• Kino
  • Mapa
  • Ogłoszenia
  • Forum
  • Komunikacja
  • Raport

SKM przegrywa z samochodem dla dwóch osób

Tomasz
26 lutego 2020 (artykuł sprzed 4 lat) 
Mogłoby się wydawać, że na trasie pomiędzy Gdynią a Gdańskiem-Oliwą w godzinach szczytu najlepszym rozwiązaniem jest pociąg SKM. Okazuje się, że nie zawsze. Mogłoby się wydawać, że na trasie pomiędzy Gdynią a Gdańskiem-Oliwą w godzinach szczytu najlepszym rozwiązaniem jest pociąg SKM. Okazuje się, że nie zawsze.

- Według rozkładu SKM Trójmiasto dojazd do pracy z Gdyni między godz. 8 a 9 nie jest szczytem komunikacyjnym, więc pociągi jeżdżą rzadziej. Po krótkim okresie prób wróciłem więc do dojeżdżania z Redłowa do Oliwy samochodem - pisze nasz czytelnik, pan Tomasz. Oto jego list.



Czym najczęściej podróżujesz do pracy?

O punktualności i częstotliwości jazdy pociągów SKM niejeden już napisał monografię. PKP SKM dalej twierdzi, że nie ma absolutnie żadnego wpływu na swój własny rozkład jazdy, a ich spółką praktycznie zarządza mniejszościowy właściciel w postaci Urzędu Marszałkowskiego. Z kolei ich pociągi nie spóźniają się nigdy, a jeśli już - to zwykle przez trzepot skrzydeł gdzieś w Oceanii i słynny efekt motyla. Pasażerów bolą już oczy od przecierania ich ze zdumienia, gdy czytają o tej kreacji rzeczywistości, w której (jak im się wydawało) świadomie żyją.

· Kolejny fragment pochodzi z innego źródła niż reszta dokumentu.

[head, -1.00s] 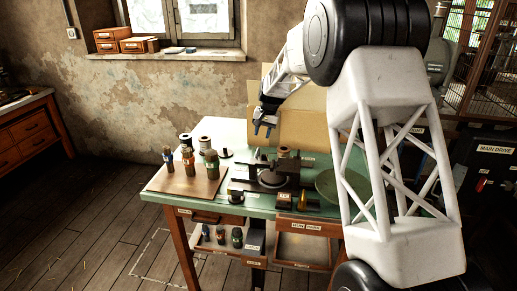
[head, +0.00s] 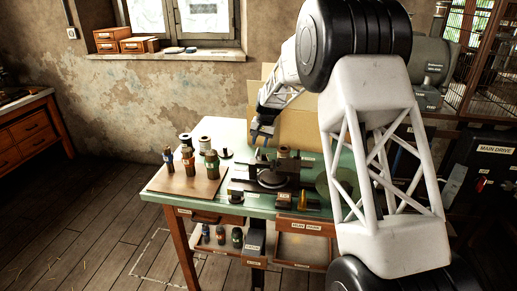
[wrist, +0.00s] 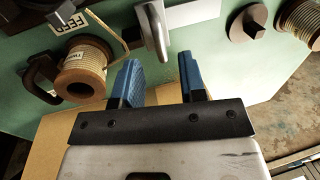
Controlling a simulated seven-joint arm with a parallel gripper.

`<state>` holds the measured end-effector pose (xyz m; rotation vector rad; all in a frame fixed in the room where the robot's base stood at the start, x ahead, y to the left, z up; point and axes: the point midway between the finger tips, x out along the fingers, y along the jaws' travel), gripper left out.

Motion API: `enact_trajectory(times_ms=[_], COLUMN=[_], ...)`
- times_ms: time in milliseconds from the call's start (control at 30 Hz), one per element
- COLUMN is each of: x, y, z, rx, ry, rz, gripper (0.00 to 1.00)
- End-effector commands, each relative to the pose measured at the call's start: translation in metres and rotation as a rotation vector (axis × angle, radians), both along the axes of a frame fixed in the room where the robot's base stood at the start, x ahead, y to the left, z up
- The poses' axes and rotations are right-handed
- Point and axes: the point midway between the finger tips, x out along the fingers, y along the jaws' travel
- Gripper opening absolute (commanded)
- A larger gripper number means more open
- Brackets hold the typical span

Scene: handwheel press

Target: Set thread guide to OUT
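No label reading OUT is legible, and I cannot tell for sure which part is the thread guide. In the wrist view a thin bent brass-coloured rod (wrist: 112,34) runs beside a spool of twine (wrist: 82,72) and a FEED label (wrist: 68,22). A grey metal lever (wrist: 155,32) stands just beyond my fingertips. My gripper (wrist: 160,82) is open, with its two blue fingers apart and nothing between them. In the head view my gripper (head: 262,132) hangs above the back of the green bench, behind the dark press base (head: 272,180).
A dark knob (wrist: 248,22) is at the upper right of the wrist view. On the green bench (head: 222,126), several bottles and spools stand on and behind a brown board (head: 165,184) at the left. A cardboard panel (head: 300,125) rises behind the bench.

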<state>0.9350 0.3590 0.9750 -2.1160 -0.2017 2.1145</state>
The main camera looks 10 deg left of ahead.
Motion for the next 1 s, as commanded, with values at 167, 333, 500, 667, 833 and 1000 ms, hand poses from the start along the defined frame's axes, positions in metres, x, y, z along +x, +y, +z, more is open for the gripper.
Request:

Czytaj więcej: Pociągi SKM jednymi z najpunktualniejszych w Polsce.

Pragnę jednak zwrócić uwagę - tak na chłodno - na częstotliwość jazdy pociągów SKM.

Jakiś czas temu przeprowadziłem się do Gdyni-Redłowa, blisko przystanku SKM, i przyznam, że wiązałem wielkie nadzieje z nowym mieszkaniem. Dojeżdżam wraz z dziewczyną do biurowego zagłębia Gdańska, czyli Olivia Business Centre. Myślałem, że w końcu będę mógł przesiąść się do pociągów SKM, nie używać auta, nie tworzyć korków.

Szybko jednak okazało się, że rzeczywistość, w której trzeba mieć na uwadze najmniejszy styk z PKP SKM, nie wygląda tak różowo.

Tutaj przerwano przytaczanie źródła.